Pinduoduo went public in July 2018 on the Nasdaq, pricing its American depositary shares (ADS) at $19 apiece.
On Monday, shares closed at $50.11 each. That put PDD's market valuation at around $58.2 billion.
The company also recently announced a new investment and funding.
In March, PDD carried out a private placement of $1.1 billion worth of newly issued Class A ordinary shares. At the time, the company said the funding will help its "strategic flexibility for expansion to bring more interactive experiences and value-for-money products to our users."
And on Sunday, PDD announced it would invest in convertible bonds issued by Hong Kong-listed GOME Retail.

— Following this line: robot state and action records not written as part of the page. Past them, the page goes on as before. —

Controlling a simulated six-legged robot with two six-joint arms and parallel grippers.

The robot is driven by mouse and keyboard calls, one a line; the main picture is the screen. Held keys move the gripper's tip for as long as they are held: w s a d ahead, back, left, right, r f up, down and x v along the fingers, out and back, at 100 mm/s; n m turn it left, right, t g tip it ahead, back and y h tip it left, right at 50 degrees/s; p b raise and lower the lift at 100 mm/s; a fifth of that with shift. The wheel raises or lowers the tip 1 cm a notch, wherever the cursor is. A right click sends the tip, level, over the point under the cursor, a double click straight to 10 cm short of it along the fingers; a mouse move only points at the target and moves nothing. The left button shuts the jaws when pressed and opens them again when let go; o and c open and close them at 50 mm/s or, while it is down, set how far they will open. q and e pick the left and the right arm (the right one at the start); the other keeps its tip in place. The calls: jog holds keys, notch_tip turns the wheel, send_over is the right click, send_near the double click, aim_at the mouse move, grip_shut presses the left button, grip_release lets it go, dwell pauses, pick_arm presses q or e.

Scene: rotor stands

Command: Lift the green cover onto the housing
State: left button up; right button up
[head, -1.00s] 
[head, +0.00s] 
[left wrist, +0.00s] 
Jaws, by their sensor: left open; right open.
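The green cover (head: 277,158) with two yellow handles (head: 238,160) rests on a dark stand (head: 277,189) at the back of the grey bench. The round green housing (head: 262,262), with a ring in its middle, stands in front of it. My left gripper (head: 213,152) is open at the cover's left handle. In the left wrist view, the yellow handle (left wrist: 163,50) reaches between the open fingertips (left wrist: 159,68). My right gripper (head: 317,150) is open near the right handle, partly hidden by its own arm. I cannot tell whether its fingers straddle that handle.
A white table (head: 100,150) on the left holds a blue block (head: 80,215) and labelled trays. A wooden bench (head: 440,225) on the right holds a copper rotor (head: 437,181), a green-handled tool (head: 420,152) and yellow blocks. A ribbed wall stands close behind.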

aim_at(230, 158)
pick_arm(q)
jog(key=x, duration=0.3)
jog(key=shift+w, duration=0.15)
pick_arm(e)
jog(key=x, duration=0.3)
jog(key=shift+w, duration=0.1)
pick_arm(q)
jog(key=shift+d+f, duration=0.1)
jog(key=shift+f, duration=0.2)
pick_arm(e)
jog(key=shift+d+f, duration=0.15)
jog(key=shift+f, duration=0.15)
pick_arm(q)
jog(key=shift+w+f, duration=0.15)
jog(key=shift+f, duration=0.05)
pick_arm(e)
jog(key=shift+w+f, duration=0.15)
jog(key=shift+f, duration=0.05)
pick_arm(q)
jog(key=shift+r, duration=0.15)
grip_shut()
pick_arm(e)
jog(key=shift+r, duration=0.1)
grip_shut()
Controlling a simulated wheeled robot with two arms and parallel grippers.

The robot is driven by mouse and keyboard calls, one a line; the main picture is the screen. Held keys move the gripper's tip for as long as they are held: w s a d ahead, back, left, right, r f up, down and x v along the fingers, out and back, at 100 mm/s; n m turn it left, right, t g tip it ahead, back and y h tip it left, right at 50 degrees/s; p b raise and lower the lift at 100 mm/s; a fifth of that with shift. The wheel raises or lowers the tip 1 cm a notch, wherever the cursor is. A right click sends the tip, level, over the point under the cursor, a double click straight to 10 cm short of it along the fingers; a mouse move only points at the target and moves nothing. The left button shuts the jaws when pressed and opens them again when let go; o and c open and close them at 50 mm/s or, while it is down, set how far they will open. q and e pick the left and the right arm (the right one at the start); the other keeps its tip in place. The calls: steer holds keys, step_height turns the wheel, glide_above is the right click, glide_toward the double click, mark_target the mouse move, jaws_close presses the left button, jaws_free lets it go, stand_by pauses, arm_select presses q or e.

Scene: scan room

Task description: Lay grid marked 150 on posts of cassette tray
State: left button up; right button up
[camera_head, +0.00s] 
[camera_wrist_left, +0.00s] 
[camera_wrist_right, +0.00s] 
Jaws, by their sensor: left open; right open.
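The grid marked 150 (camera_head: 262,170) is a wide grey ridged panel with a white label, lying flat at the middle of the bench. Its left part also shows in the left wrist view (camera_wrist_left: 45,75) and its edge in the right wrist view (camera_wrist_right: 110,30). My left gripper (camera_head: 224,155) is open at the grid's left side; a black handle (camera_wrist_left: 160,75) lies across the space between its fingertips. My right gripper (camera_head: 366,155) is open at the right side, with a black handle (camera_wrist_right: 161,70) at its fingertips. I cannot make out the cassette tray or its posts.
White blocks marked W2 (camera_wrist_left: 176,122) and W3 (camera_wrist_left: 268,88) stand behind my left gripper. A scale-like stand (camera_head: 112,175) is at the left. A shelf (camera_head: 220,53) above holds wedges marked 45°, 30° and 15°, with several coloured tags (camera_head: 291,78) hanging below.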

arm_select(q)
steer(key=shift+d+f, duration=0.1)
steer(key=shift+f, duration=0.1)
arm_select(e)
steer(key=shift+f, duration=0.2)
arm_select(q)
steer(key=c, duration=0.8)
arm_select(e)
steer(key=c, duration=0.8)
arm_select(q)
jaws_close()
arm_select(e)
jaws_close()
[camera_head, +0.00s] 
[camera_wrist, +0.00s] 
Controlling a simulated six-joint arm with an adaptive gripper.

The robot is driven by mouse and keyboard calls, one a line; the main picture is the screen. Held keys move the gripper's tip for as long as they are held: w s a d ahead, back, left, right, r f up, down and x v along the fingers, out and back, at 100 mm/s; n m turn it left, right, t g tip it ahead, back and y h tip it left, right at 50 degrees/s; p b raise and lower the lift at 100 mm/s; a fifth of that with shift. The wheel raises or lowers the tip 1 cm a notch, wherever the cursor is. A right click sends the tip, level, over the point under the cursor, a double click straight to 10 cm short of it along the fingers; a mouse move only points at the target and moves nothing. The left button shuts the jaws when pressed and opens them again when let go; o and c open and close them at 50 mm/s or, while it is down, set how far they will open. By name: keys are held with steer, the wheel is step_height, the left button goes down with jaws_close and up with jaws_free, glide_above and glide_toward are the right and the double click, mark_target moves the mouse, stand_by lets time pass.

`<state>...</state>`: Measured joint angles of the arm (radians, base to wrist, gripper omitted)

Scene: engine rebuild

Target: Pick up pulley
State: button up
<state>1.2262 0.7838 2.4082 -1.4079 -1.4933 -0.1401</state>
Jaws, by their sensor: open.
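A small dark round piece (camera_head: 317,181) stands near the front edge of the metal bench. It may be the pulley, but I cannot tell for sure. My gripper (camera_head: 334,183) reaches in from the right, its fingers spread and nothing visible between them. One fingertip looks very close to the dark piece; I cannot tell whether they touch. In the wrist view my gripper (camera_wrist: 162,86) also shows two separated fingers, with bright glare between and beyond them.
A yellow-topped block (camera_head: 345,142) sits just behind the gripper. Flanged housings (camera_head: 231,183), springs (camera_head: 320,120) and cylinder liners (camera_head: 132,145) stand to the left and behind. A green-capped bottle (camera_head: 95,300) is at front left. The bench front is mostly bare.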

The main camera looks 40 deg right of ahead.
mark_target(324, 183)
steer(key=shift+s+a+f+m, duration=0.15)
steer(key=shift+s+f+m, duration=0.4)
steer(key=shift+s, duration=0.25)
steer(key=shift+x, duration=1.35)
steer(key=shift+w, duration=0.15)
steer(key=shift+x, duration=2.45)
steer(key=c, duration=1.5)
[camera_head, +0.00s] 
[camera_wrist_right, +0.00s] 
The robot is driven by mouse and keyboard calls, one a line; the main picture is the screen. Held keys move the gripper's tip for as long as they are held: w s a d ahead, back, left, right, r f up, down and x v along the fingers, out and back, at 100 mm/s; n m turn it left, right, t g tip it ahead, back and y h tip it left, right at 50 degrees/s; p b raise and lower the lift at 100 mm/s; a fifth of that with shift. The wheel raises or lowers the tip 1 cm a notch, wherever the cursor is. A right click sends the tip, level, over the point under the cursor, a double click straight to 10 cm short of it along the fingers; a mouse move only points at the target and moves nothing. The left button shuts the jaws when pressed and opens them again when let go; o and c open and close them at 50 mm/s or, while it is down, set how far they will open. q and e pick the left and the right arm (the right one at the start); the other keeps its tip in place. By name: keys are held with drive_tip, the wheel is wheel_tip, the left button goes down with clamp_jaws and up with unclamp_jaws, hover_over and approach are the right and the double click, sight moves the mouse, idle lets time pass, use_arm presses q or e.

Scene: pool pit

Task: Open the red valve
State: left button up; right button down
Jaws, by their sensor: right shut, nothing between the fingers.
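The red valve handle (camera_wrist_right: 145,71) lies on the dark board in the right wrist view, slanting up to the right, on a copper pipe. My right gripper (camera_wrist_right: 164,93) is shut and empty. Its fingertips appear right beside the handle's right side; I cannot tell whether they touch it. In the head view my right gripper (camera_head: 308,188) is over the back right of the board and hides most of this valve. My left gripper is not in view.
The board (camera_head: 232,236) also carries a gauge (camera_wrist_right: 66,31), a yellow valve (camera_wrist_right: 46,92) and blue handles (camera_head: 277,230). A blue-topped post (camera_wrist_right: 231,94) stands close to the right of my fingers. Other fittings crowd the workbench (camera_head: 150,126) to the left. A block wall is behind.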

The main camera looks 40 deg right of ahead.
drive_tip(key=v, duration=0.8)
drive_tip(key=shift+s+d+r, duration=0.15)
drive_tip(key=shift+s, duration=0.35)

The investment will see GOME's product range, logistics and after-sales customer support integrated with PDD.
Alibaba and JD have found success in larger so-called tier 1 and tier 2 cities in China which include the likes of Beijing and Shanghai. PDD's growth has come from smaller Chinese cities.
But now Alibaba and JD have put a larger focus on gaining ground in these lower tier cities and have released products to compete with PDD.
In March, Alibaba launched a special version of its Taobao app that focuses on the so-called customer-to-manufacturer (C2M) model, which has been behind the rise of PDD. That's where consumers can interact and buy direct from the manufacturer rather than going through a third-party seller.
And last year, JD rolled out a group buying app called Jingxi, which is also accessible through WeChat.
"From the prospective of end customers, the value proposition of PDD is not as prominent as before, because BABA and JD both rolled out their special edition (products)," Choi Chun, research director at Shanghai-based firm iResearch, told CNBC.
Chun also noted that Alibaba and JD are building up relationships with factories for the C2M model of business. And with the Alibaba's strong cloud computing business, it "may have more to offer to the factories" in terms of digital capabilities, Chun said.
Meanwhile, JD and Alibaba both have strong logistics capabilities. JD is known for being able to deliver items on the same day or day after.
"Logistical capability is also lacking in PDD's ecosystem," Chun said.